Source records
▼

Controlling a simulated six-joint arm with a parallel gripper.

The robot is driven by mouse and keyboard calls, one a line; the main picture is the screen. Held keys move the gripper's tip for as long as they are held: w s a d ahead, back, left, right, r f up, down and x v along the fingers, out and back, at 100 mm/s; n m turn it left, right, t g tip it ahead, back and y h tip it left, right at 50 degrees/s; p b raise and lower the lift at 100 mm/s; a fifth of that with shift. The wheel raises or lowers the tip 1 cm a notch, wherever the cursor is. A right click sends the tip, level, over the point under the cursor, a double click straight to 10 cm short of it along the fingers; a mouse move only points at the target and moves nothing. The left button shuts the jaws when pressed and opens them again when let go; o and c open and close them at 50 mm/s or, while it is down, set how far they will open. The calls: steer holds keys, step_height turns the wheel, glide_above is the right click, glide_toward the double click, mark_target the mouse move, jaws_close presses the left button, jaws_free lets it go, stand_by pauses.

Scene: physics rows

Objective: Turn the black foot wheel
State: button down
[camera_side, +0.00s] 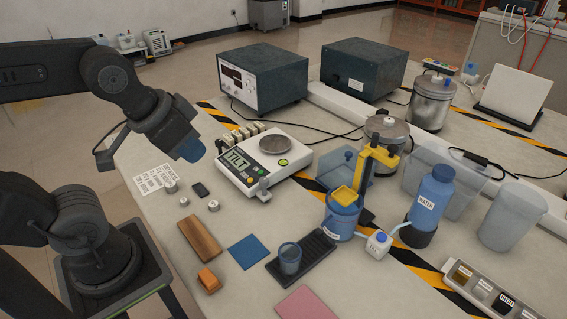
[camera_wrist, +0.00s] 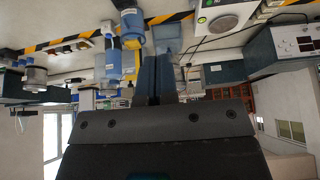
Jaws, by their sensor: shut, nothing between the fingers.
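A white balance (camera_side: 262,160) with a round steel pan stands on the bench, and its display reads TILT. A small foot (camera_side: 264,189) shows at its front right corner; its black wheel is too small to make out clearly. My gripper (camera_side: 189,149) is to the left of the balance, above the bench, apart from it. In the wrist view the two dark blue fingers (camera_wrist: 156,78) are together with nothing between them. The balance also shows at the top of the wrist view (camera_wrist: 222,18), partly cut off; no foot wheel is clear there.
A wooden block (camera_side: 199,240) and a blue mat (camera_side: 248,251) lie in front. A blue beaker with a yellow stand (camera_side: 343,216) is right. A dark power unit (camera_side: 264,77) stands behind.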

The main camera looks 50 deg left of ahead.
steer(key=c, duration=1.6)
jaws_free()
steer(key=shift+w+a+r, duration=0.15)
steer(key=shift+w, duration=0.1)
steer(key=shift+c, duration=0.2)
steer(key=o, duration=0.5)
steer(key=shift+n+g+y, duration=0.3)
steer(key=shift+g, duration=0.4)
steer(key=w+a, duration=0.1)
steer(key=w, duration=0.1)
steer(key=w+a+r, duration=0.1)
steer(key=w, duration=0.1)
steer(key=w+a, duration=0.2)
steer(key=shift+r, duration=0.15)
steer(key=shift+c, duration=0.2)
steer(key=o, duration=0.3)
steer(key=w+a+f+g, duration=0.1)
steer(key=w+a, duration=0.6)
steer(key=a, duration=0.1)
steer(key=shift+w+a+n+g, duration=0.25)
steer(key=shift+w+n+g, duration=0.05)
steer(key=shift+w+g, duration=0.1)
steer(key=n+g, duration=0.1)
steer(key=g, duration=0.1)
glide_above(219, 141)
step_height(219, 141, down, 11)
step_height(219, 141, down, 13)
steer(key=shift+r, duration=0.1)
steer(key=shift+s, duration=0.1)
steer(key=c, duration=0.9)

▲
▼

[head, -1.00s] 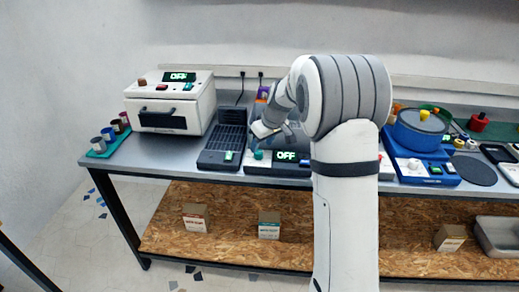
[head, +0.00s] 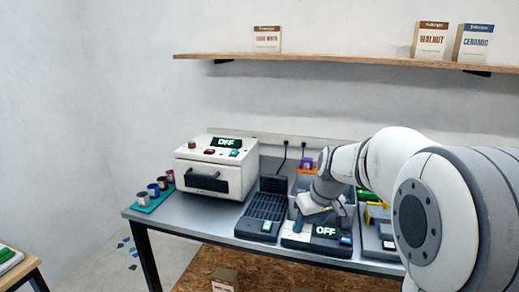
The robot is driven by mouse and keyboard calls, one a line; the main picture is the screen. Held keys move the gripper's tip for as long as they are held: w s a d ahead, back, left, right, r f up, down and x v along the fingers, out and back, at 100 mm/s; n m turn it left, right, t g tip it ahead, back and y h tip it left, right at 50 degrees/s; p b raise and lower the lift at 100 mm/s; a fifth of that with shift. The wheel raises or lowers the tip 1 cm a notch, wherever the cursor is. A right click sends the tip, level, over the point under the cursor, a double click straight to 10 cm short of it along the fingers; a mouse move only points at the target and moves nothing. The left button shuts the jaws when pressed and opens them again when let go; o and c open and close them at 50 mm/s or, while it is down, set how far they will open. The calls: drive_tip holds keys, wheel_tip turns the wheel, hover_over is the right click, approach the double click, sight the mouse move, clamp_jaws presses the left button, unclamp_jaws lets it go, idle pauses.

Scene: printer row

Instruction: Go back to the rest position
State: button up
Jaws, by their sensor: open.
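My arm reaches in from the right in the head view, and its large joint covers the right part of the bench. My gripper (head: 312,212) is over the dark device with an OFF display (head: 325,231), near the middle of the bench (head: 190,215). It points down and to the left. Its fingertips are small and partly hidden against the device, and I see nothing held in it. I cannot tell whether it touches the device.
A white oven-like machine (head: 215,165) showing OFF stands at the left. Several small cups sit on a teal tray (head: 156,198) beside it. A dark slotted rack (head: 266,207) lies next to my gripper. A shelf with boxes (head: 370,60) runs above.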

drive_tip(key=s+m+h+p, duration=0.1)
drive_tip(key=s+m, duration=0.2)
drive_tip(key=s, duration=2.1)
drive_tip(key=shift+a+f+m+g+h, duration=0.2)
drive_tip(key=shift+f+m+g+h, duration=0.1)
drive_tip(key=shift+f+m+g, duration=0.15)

▲

— Work required —
Go through the listing above and pull out each line containing the word "Scene".

— Full response —
Scene: physics rows
Scene: printer row

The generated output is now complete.